LDN 1160 (Dobashi 3252), B 174 (LDN 1164), LDN 1165 (Dobashi 3258) und GN 22.05.1 (Gyulbudaghian 22, HH 354 IRS) im Kepheus

Die gezeigte Region befindet sich östlich des großen Emissionsnebels mit dem offenen Sternhaufen IC1396 und etwas nördlich von ζ Cephei. Ich bin darauf gestoßen, als ich auf der Suche nach einem interessanten Objekt in Aladin stöberte und einen kleinen Reflexionsnebel in einer Dunkelwolke fand. Die Dunkelwolke war LDN 1165 bzw. Dobashi 3258 und der Reflexionsnebel GN 22.05.1, ein Nebel bei einem Stern in der Entstehungsphase. Aufnahmen durch den Luminanzfilter im sichtbaren Licht zeigten den Reflexionsnebel nicht. Deshalb brach ich die Serie ab und belichtete im Infraroten weiter. Dort war der Nebel besser sichtbar, aber dennoch nicht so schön wie in Aladin. Am Ende war ich neugierig, welche Unterschiede zwischen den Aufnahmen im sichtbaren und infraroten Licht zutage treten würden und fertigte ein Falschfarbenbild, bei dem die Infrarotaufnahme in den Rotkanal und die Luminanzaufnahme in die Blau- und Grünkanäle wanderte.

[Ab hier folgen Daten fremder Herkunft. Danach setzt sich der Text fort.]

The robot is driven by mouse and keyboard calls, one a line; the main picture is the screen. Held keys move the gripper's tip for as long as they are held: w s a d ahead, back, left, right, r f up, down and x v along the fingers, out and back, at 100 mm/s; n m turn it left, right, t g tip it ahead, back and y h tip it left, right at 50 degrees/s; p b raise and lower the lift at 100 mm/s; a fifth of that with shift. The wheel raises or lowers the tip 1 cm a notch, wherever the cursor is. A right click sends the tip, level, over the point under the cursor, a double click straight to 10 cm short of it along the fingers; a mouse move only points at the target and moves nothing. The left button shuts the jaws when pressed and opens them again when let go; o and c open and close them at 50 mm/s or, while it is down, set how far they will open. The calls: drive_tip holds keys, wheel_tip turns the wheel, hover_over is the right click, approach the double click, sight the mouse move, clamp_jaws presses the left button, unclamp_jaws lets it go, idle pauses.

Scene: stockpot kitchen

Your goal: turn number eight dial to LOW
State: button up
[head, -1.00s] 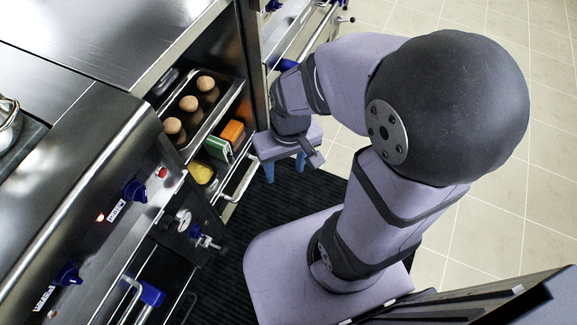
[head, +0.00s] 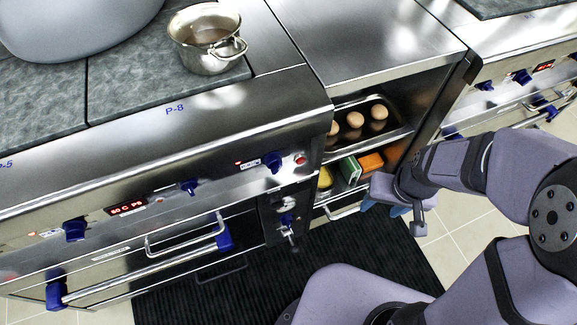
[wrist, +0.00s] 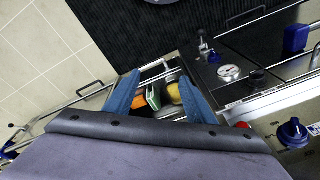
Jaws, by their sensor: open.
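The steel stove front carries blue dials: one at the right end (head: 272,160), one in the middle (head: 190,186) and one at the left (head: 75,230). The mark P-8 (head: 174,110) is printed on the cooktop above the panel. I cannot read which dial is number eight or its LOW mark. One blue dial (wrist: 292,132) shows at the right of the wrist view. My gripper (head: 386,208) has blue fingers and is beside the open shelf, right of the dials and apart from them. In the wrist view my gripper (wrist: 159,78) is open and empty.
A steel pot (head: 207,40) stands on the cooktop. Brown eggs (head: 355,119) sit in a tray on the shelf, above an orange box (head: 371,162) and a green box (head: 350,169). Oven handles (head: 187,236) stick out below the dials. A gauge (wrist: 229,72) stands by a valve.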

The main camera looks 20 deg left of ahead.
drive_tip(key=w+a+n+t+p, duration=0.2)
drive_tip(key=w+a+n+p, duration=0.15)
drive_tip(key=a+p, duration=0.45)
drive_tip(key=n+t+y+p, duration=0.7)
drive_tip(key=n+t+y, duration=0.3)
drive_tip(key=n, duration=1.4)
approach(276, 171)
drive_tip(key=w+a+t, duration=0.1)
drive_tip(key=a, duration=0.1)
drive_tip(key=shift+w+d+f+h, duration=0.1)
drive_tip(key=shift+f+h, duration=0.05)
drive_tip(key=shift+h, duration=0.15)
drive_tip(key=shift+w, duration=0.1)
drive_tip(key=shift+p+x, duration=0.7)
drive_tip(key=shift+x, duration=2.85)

GN 22.05.1 ist ein Reflexionsnebel ähnlich wie PV Cephei und ist auch als Herbig-Haro-Objekt HH 354 IRS katalogisiert. Herbig-Haro-Objekte sind aber keine Reflexionsnebel, sondern entstehen, wenn der Jet eines jungen, noch in der Entstehung befindlichen Sterns auf Wasserstoffwolken in seiner Umgebung trifft und diese durch Stoßionisation zum Leuchten anregt. Solch ein Nebel existiert in der Tat, aber mehrere Bogenminuten weiter nördlich. Er ist auf meiner Aufnahme unsichtbar. Ich müsste eine Aufnahme durch einen Hα-Filter machen, um HH 354 deutlicher hervortreten zu lassen. Die Bezeichnung HH 354 IRS deutet an, dass der Nebel mit HH 354 in Verbindung steht, aber eine Infrarotquelle (Infrared Source = IRS) ist. Von daher war der Infrarotfilter schon eine gute Wahl, wenngleich ich mir gewünscht hätte, dass GN 22.05.1 deutlicher zu sehen gewesen wäre. Entdeckt wurde der Nebel vom armenischen Astronomen Gyulbudaghian und als Nummer 22 in seiner 1982 veröffentlichten Liste enthalten.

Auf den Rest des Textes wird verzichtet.